E-voting

Jan. 26th, 2015 02:17 pm
jack: (Default)
[personal profile] jack
Via emperor http://www.bbc.co.uk/news/uk-politics-30976610

I wish articles wouldn't conflate every sort of e-voting. I have very different views of:

1. MPs allowed to vote in absentia -- since the votes aren't private, risk of shenanigans seem a lot lot lower, basically a good idea.

2. Jumping straight to allowing remote electronic voting without even a cursory look-over by a security expert -- I have no idea why anyone even contemplates this it seems criminally irresponsible. We have a pretty good voting system, let's not destroy it on a whim?

(Likewise, using electronic voting machines in polling stations produced by partisan companies, with no oversight from all parties or election officials, that are trivially hackable, seemed an obviously bad idea, I don't know how it happened.)

(Although, I would be interested to see what the possible trade-offs were, if it were designed by somebody competent.)

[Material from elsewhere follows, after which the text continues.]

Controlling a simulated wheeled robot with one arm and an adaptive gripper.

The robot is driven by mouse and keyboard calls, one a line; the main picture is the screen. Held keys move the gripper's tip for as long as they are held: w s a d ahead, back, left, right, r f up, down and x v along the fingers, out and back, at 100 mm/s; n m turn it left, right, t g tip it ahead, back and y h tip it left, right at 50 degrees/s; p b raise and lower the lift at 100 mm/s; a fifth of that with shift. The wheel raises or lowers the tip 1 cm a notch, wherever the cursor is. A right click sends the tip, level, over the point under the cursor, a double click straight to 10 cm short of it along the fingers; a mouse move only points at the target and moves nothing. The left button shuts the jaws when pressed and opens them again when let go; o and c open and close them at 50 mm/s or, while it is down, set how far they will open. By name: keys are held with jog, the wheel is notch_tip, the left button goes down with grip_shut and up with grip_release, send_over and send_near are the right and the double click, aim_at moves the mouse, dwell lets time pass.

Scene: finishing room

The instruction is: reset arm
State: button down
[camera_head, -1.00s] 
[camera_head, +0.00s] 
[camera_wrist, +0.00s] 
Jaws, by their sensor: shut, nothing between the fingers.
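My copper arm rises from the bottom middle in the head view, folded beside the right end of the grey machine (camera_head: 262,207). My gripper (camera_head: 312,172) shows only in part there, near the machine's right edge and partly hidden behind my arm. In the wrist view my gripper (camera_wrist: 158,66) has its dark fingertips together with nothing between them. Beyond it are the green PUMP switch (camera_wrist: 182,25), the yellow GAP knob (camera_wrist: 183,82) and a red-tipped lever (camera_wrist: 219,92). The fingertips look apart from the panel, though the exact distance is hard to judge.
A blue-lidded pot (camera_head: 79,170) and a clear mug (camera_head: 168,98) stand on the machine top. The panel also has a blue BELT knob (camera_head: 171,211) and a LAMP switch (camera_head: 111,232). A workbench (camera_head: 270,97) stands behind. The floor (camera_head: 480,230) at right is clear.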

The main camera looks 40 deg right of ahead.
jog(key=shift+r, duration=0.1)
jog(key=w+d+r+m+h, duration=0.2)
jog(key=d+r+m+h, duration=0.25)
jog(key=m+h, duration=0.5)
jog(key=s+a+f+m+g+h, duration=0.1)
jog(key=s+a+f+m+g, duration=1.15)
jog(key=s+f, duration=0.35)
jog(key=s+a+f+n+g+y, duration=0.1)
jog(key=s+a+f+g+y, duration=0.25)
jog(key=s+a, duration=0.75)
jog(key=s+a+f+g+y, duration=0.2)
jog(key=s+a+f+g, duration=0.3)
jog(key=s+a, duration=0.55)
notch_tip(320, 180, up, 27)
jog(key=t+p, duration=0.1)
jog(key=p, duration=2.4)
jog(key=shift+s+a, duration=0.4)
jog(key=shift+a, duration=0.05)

3. Investigating ways of using electronic vote counting in polling stations -- extreme caution, but possibly worth investigating, because the convenience is definitely something people want, and it would be good to have actual pros and cons, not just "NO". I agree there are lots of risks and I'm not eager to explore it, especially if it's conflated with #2. But it seems like you could make machines which were sufficiently simple they couldn't boot off SD cards, and had oversight from representatives from all parties (as elections do currently), and it might be worth trying??

Date: 2015-01-26 02:29 pm (UTC)
ciphergoth: (Default)
From: [personal profile] ciphergoth
If the votes are on paper, there are fairly secure ways to do the counting electronically, because it's easy to check random batches of 100 votes to confirm the count that the machines report.

Date: 2015-01-26 07:32 pm (UTC)
andrewducker: (Default)
From: [personal profile] andrewducker
Yup.

The current system works well.

And even things like STV, which we use machines to count in the local elections in Scotland, are filled in using pencil/paper, which makes recounts and checking really easy.